Your task: How many lines in the records below hold the string "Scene"? Answer with the number alone.

Records provided:

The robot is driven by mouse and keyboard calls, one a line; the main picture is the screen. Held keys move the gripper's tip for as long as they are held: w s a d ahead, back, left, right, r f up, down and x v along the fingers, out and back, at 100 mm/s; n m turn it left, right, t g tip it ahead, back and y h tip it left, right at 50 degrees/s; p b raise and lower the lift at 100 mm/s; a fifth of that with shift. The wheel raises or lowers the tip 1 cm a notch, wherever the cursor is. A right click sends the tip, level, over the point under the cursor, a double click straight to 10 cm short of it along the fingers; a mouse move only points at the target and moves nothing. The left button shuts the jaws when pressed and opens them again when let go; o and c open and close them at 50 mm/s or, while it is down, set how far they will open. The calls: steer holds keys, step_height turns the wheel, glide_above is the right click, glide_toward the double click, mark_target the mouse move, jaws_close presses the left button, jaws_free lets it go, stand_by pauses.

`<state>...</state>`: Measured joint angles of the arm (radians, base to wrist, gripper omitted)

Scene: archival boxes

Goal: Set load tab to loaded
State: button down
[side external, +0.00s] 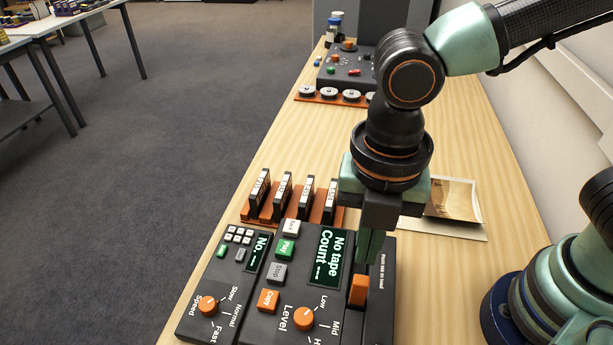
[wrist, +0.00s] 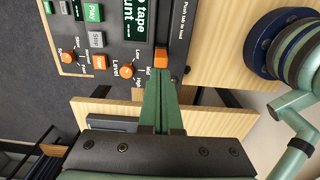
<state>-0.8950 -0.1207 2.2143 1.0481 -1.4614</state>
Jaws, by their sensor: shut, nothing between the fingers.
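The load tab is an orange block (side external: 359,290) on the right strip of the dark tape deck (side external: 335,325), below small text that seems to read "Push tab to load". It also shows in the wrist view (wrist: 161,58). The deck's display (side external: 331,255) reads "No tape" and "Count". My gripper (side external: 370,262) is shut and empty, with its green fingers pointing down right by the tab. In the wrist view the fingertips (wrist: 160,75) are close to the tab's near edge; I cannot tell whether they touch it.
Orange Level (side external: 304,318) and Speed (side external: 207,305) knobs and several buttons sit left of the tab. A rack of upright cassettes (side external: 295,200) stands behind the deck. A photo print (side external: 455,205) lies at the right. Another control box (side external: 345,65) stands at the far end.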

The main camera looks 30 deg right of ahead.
==
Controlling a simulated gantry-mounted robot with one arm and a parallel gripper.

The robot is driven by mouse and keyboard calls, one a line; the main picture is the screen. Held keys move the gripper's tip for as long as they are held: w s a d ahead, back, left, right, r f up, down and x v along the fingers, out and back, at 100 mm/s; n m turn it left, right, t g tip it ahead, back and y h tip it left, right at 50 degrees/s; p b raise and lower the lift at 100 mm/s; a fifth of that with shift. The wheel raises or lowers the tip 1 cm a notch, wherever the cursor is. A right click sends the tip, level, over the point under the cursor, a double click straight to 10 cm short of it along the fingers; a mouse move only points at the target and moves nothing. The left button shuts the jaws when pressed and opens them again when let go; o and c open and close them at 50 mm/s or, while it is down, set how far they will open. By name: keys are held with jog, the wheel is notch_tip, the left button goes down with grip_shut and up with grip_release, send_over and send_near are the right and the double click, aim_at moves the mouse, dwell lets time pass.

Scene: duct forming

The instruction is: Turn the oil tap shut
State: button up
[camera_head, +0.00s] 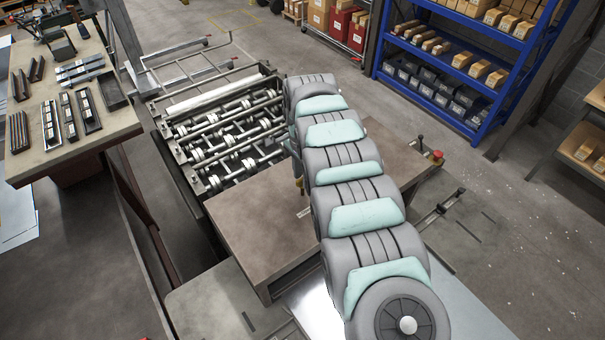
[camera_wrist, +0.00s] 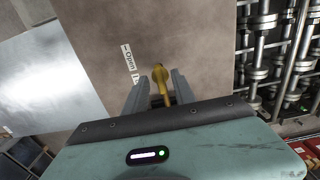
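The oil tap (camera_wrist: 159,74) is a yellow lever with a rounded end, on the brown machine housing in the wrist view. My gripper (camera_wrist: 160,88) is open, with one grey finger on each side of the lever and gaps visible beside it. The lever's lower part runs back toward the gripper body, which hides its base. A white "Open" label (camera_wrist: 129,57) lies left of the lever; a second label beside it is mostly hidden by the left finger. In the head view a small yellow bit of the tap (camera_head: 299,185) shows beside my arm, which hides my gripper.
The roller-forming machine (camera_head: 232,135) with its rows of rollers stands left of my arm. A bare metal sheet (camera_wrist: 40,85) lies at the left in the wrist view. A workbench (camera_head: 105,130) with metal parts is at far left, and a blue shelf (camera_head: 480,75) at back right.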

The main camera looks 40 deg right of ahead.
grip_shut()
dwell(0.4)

Solution for this problem: 2